> **Task**: Find the string "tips" and gather every line that holds it.

> **Given information**:

++++++++++++++++++++

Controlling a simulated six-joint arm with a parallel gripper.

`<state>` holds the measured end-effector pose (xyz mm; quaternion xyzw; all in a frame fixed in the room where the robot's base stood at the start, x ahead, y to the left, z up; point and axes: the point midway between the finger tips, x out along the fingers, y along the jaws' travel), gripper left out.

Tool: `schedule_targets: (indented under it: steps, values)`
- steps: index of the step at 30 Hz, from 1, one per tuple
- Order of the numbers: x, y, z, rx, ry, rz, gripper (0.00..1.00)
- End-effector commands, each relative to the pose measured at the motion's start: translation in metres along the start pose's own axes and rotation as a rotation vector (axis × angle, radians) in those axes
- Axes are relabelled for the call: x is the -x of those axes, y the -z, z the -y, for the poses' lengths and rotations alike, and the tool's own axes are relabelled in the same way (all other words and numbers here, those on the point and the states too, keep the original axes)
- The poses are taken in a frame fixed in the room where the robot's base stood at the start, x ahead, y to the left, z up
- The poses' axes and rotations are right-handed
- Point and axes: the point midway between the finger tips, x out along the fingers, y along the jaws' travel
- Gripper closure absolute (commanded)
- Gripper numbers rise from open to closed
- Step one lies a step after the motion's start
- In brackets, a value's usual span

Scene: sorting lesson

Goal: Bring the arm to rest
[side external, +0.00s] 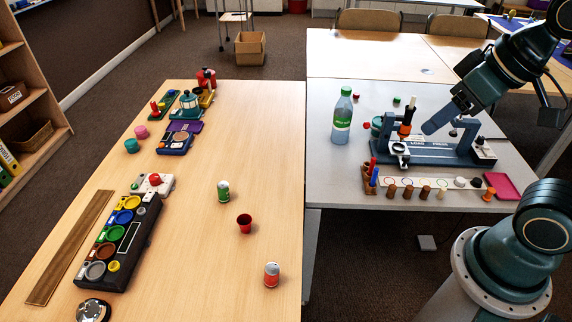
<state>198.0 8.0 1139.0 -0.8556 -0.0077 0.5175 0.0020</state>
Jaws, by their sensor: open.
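My arm comes in from the upper right, and my gripper (443,126) points down and to the left above the blue bench device (440,155) marked with lettering. The fingers are partly lost against the device behind them. I see nothing held in the gripper. I cannot tell from this view whether the gripper touches the device or is clear of it.
A green-labelled bottle (342,118) stands left of the device. A row of small pegs (408,188) and a magenta tray (502,186) lie in front. On the wooden table (190,270) are two cans, a red cup (244,223) and a sorting panel (118,240).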

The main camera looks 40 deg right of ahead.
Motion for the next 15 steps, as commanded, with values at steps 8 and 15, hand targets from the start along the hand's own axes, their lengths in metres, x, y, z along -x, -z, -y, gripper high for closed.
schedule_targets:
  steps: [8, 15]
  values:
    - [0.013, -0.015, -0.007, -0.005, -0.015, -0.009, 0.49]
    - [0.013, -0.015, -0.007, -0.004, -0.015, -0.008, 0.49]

++++++++++++++++++++

> **The solution**:
`<state>` holds the measured end-effector pose (xyz mm; quaternion xyzw; all in a frame fixed in the room where the robot's base stood at the start, x ahead, y to the left, z up; point and axes: the point midway between the finger tips, x out along the fingers, y along the jaws' travel), gripper left out.
- Point and axes: the point midway between the finger tips, x out along the fingers, y along the jaws' travel

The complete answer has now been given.